Food: Ambrosial delights

Rice puddings are delicious hot or cold, and the best can be as good as what comes out of a tin. Photograph by Jason Lowe

When I was a child, TV ads filled me with a near-obsessive desire for whatever food was being flaunted - from Toast Toppers to the latest Mr Kipling fancy. Eschewing my mother's rice pudding, I decided there was only one worth eating, and that was tinned Ambrosia. Even now when I make creamed rice at home, the benchmark is a brightly coloured tin with Devon cows on it.

It took a painfully long period of trial and error to achieve a rice pudding that came up to scratch, where the grains are surrounded by a liquid halfway between whipped cream and custard. There is a big difference between a rice pudding that is nice eaten cold and one that is nice eaten hot. Baked rice pudding is perfect for eating 30 minutes out of the oven - having cooled enough to be able to taste the vanilla, and with its pool of limpid ivory-coloured cream beneath the skin. Chilled, though, it turns to stodge. Nice stodge, but of the kind that seems most attractive at midnight.

Ambrosial cold rice is harder to achieve. I eventually settled on a three- stage affair: first, the rice is cooked with milk and sugar in a very low oven. When cooled, it is combined with an egg custard, then, finally, lightly whipped cream is stirred in. I prefer using risotto rice, which is bred to hold its shape at the same time as oozing its creamy starch into the milk. I have also just tasted a new selection of Indian puddings from Waitrose, two of which are made with basmati rice. The cold creamed rice, or kheer, is flavoured with cardamom, saffron and nutmeg and scattered with almonds and pistachios, and is pretty good. I would also recommend the phirni - a pale orange pap of ground rice and mango puree that slips down a treat.

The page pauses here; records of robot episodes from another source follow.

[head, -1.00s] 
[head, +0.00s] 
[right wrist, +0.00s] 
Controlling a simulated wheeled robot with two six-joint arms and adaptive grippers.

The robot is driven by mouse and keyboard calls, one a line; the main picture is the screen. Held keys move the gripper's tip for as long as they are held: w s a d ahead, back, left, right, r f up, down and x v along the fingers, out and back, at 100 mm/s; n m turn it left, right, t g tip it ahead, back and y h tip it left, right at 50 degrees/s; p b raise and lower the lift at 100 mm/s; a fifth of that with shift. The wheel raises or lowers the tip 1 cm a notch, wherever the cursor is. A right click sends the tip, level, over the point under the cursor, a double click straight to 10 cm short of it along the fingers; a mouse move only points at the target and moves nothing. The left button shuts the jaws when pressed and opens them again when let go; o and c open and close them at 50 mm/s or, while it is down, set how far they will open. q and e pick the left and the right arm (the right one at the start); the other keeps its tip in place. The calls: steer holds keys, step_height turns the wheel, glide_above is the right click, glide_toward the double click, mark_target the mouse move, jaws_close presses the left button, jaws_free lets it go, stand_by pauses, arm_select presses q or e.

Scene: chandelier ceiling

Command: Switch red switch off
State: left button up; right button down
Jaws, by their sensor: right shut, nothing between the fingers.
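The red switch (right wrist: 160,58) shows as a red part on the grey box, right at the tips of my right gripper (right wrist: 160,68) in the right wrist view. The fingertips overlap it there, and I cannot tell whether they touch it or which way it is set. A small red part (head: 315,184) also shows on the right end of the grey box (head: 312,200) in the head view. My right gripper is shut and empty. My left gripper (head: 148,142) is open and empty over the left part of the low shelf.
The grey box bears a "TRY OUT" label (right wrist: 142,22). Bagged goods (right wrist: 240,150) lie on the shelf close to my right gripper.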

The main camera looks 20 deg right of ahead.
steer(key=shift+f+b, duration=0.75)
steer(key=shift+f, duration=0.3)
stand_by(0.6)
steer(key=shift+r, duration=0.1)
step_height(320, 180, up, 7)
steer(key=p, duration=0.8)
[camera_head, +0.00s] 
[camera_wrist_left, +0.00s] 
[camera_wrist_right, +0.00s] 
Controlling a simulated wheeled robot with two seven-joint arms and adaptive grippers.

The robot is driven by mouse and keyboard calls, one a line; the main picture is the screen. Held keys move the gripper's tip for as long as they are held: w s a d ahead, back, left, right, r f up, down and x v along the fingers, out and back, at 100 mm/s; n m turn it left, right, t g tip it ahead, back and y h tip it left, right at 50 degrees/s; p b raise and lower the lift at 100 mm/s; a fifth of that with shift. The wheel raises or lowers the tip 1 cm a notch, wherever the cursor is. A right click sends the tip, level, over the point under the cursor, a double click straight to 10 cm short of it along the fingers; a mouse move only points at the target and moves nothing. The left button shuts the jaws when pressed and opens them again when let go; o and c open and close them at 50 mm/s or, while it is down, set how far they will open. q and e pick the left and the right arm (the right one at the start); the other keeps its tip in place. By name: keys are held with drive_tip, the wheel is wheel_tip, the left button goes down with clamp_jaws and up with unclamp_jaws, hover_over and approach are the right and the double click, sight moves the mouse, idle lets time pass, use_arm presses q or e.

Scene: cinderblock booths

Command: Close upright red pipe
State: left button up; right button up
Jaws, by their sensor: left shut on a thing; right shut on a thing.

Normandy markets do a roaring trade in baked rice puddings, laid out with teaspoons for tasting and displayed next to snippets of bread spread with rillettes. The first one I tasted was sold as a cooked-for-two-hours pudding, with a fine golden skin concealing a loose creamy rice underneath. Another slipped up to two-and-a-half hours, and on from this there was a row of bowls tightly sealed with a film of plastic that I almost passed by. According to the vendor, its secret was rice, sugar, milk, cinnamon, "et cuit pour sept heures" (cooked for seven hours) - during which time the skin had wrinkled and folded in on itself after a nighttime of rising and falling like a tent side in high winds.

It was more a matter of curiosity that led me to lug a leaden bowlful of it around for the rest of the morning, turning out as it did to be disappointingly solid and sticky. On a romantic level it's comforting to think that Normandy dairy farmers, having exceeded their quota, can put a few seven-hour rice puddings on to bake and wake up to a profit in the morning. More realistically, perfection arrives in about three- and-a-half hours - if you take Ambrosia creamed rice as your benchmark.

Normandy Rice Pudding, serves 4

It is something of a marvel that this contains only rice, vanilla, milk and sugar. Some like an added spoonful of jam while others prize the skin. I like a little whipped cream on mine. You do need to use a really rich milk. If in doubt substitute a cupful of double cream for an equal quantity of milk.

1 vanilla pod, slit

90g pudding rice

90g golden caster sugar

1 litre full-cream milk

Heat the oven to 250F/130C/gas mark 1/2. Open out the vanilla pod and run a knife along its length to scrape out the seeds. Place these together with the rice, sugar and a little milk in a smallish casserole, and mess them up to distribute the seeds. Add the rest of the milk and stir, place the vanilla pod in the centre and cook in the oven for three- and-a-half to four hours, by which time it should be sealed with a thin golden skin. Underneath, it should be slightly runny, but after 30 minutes this will have settled and, stirred up with the rice at the bottom, it should be the right consistency. It's perfectly nice eaten cold, but avoid chilling it.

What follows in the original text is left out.